U.S. District Court for the Eastern District of Michigan - 185 F. Supp. 2d 785 (E.D. Mich. 2002)
February 5, 2002

185 F. Supp. 2d 785 (2002)

Richard WYNN, Plaintiff,
v.
UNITED STATES PATENT AND TRADEMARK OFFICE Defendant.

No. 00-CV-75436.

United States District Court, E.D. Michigan, Southern Division.

February 5, 2002.

*786 Richard Wynn, Hamtramck, MI, Pro se.

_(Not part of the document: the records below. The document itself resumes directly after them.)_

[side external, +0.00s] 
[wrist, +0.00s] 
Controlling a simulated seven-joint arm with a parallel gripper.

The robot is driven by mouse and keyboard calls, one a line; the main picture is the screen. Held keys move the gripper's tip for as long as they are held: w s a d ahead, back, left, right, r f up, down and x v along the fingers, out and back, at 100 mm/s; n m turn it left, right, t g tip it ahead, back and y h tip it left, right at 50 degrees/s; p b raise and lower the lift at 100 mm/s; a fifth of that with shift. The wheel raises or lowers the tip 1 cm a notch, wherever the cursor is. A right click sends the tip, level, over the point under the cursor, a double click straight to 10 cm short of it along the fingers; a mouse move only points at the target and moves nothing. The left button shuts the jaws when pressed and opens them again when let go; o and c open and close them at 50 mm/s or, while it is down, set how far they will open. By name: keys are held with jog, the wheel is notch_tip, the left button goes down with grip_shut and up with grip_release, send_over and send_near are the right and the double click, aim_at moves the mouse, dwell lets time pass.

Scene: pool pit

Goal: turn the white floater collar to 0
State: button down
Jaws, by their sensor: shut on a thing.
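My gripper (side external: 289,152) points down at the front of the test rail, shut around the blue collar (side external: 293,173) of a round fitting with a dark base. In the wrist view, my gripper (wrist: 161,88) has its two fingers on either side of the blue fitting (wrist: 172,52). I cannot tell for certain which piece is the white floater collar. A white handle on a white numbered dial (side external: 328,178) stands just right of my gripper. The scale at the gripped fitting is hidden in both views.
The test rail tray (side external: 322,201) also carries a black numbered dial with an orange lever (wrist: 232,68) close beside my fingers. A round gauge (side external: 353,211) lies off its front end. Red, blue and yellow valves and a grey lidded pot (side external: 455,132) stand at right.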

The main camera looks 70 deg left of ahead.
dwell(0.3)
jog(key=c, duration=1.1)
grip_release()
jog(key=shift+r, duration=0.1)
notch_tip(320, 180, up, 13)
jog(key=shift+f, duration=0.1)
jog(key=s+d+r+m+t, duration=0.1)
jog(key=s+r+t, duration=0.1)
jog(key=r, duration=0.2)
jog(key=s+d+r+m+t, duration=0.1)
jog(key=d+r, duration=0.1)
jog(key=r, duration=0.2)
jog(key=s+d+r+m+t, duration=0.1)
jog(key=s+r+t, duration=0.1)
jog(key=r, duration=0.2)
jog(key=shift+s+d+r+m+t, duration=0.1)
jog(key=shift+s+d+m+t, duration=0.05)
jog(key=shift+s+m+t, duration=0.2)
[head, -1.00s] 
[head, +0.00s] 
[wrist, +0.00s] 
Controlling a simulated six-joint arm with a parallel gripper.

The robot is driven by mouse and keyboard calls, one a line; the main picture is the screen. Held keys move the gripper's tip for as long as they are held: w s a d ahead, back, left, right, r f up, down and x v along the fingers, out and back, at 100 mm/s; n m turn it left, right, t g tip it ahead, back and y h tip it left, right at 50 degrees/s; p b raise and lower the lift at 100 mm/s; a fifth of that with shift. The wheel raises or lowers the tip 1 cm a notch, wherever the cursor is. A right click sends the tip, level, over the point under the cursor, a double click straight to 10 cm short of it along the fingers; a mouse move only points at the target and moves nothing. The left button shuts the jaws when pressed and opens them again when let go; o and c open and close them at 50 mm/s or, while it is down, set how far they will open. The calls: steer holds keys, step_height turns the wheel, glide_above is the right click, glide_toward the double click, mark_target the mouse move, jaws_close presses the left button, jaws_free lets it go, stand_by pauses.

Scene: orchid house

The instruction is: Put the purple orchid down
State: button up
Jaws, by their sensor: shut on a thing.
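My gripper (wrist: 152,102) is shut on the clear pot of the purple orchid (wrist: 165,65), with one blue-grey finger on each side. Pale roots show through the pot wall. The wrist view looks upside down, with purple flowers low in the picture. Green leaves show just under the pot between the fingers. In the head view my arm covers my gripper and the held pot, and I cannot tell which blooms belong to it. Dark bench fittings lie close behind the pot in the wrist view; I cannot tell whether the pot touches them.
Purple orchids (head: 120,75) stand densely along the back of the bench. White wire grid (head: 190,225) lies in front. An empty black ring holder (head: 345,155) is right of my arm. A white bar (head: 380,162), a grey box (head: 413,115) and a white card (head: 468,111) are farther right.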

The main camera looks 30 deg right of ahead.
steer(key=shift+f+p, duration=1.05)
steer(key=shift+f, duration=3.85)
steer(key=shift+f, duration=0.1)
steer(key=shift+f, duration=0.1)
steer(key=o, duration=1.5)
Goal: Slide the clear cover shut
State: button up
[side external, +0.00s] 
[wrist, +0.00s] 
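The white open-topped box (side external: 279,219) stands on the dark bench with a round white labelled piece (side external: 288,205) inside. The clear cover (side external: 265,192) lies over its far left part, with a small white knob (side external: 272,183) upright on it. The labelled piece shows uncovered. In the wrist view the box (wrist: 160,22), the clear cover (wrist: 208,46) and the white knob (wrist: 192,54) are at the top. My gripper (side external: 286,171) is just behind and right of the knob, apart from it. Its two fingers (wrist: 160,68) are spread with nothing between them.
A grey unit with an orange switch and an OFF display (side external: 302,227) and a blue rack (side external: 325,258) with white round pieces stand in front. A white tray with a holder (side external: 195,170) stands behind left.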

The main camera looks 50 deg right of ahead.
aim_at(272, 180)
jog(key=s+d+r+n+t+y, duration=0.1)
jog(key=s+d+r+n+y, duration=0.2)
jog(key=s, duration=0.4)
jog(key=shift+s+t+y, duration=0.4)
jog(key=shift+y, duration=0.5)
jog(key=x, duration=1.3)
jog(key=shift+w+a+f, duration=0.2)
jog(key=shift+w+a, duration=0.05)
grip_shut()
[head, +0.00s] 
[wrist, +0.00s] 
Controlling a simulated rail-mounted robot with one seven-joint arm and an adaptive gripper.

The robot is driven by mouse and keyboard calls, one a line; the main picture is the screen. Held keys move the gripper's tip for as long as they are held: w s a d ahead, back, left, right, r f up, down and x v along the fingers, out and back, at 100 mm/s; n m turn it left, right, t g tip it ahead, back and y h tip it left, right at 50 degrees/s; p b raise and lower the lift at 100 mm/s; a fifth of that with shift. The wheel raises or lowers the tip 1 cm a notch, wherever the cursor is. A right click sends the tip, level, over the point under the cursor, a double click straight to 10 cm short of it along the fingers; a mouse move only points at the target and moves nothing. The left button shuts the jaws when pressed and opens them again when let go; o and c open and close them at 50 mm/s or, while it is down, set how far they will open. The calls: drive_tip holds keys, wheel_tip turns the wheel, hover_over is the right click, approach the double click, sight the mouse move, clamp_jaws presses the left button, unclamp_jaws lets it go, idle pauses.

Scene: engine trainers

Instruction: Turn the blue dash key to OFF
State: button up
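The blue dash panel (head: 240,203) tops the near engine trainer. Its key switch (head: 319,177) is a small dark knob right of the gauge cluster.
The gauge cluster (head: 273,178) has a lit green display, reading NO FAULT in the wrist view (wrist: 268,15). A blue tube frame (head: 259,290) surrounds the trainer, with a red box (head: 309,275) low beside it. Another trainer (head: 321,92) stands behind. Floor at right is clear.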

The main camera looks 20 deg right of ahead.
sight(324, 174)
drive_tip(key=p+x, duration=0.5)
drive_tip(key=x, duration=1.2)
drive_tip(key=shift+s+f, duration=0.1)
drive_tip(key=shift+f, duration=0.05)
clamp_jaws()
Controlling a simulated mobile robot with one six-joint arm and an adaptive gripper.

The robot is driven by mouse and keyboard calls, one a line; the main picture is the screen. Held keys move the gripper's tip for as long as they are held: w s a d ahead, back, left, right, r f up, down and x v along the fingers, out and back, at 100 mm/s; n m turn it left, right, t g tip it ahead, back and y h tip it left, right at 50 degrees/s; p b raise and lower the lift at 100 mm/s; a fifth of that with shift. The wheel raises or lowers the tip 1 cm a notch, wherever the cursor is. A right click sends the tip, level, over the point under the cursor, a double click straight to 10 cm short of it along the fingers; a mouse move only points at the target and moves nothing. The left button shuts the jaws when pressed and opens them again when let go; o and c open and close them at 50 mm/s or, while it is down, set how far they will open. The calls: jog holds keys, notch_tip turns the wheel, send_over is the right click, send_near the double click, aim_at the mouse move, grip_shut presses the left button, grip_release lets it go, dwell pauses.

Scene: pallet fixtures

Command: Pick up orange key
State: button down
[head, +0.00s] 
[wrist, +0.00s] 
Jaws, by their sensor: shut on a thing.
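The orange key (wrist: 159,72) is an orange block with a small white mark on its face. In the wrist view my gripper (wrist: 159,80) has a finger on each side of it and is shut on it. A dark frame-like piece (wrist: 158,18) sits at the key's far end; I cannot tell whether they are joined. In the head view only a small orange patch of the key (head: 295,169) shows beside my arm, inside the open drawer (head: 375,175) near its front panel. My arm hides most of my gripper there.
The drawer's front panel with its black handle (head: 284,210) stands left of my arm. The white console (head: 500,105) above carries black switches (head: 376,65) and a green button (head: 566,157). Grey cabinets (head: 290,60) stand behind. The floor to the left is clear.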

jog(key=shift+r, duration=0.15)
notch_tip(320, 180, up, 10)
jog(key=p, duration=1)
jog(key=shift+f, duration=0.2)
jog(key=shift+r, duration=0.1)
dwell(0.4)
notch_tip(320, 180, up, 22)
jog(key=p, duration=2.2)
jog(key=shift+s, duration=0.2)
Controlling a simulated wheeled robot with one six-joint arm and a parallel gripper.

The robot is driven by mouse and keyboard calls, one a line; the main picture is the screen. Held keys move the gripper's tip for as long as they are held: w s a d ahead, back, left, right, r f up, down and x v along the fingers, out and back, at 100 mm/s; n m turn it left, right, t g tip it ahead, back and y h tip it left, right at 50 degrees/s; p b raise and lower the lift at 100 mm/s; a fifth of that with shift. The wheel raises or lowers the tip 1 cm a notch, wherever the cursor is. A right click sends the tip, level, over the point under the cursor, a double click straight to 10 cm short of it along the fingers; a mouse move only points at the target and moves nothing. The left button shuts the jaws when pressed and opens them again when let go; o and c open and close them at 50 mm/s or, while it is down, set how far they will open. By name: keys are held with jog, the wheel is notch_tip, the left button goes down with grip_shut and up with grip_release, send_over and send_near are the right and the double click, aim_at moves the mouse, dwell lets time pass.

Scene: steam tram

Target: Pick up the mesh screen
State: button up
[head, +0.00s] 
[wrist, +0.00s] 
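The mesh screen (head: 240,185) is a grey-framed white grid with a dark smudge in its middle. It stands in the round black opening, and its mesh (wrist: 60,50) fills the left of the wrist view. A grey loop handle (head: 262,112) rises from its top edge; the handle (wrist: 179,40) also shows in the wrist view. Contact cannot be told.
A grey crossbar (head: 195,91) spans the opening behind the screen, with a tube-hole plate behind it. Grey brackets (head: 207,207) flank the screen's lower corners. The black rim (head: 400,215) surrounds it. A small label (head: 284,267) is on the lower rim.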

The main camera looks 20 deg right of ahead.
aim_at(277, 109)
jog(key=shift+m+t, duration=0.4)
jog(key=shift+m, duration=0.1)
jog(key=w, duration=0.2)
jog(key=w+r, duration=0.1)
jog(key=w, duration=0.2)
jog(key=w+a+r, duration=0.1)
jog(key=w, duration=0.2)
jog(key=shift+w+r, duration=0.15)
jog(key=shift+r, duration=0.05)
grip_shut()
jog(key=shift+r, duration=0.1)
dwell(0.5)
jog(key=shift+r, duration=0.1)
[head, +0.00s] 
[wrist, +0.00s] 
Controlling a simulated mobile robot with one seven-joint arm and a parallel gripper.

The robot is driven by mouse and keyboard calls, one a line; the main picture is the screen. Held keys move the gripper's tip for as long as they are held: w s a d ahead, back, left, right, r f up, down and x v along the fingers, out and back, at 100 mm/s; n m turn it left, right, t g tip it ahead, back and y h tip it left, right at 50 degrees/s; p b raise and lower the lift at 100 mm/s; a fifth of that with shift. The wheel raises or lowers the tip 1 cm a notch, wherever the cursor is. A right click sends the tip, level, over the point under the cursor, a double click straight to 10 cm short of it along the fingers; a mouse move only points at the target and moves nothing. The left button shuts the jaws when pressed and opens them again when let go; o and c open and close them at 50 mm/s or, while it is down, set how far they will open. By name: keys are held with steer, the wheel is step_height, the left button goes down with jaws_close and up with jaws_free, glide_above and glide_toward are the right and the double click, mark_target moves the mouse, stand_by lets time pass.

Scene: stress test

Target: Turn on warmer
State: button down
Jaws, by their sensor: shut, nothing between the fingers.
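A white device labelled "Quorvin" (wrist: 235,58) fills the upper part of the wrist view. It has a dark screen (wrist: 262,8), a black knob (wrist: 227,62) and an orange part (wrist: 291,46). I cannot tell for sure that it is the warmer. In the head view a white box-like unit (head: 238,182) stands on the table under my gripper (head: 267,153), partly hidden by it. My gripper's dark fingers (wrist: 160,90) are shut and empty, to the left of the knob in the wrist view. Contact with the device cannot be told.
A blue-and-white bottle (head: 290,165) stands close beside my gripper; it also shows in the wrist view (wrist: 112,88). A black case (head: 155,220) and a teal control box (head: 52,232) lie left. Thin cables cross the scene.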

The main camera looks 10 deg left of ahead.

Francis L. Zebot, United States Attorney's Office, Detroit, MI, for Defendant.

 

OPINION AND ORDER GRANTING DEFENDANT'S MOTION FOR SUMMARY JUDGMENT

STEEH, District Judge.

 

I. INTRODUCTION

This action, in which pro se plaintiff Richard Wynn has sued defendant U.S. Patent and Trademark Office (USPTO) as a result of its rejection of plaintiff's applications for federal registration of two marks, is presently before the court on defendant's motion for summary judgment. Previously, pursuant to Rule 7.1(e) (2) of the Local Rules of the United States District Court for the Eastern District of Michigan, the court ordered that there would be no oral hearing on this motion. The court has now reviewed and considered the parties' briefs and supporting documents. Because it is the court's finding that defendant's refusal to register plaintiff's marks was proper on the basis of likelihood of confusion pursuant to § 2(d) of the Lanham Act, 15 U.S.C. § 1052(d), defendant's motion for summary judgment is granted.

 

II. BACKGROUND

On October 30, 1995, plaintiff Richard Wynn filed two applications with defendant United States Patent and Trademark Office to register the marks "21st CENTURY FOX" (Application No. 75/011,915) and "TWENTY FIRST CENTURY FOX" (Application No. 75/011,916). Plaintiff's trademark applications were made under 15 U.S.C. § 1051(b), based on his declaration of a bona fide intention to use the marks in commerce. His applications, included in the administrative record appended to defendant's motion, asserted his intention to use the marks on the following goods and services:

 
In Class 9: Pre-recorded video-discs, pre-recorded video tapes and cassettes, pre-recorded video-magnetic tapes all featuring live-action entertainment. Pre-recorded audio cassette tapes, all featuring adult social intercourse entertainment, specifically adults discussing adult entertainment topics using graphic adult entertainment language; all products are not advertised, marketed or presented on the global computer network;
 
*787 In Class 41: Adult entertainment services that include adult movies and the production and distribution of adult motion picture films, adult television programs and adult television commercials; all services are not advertised, marketed or presented on the global computer network.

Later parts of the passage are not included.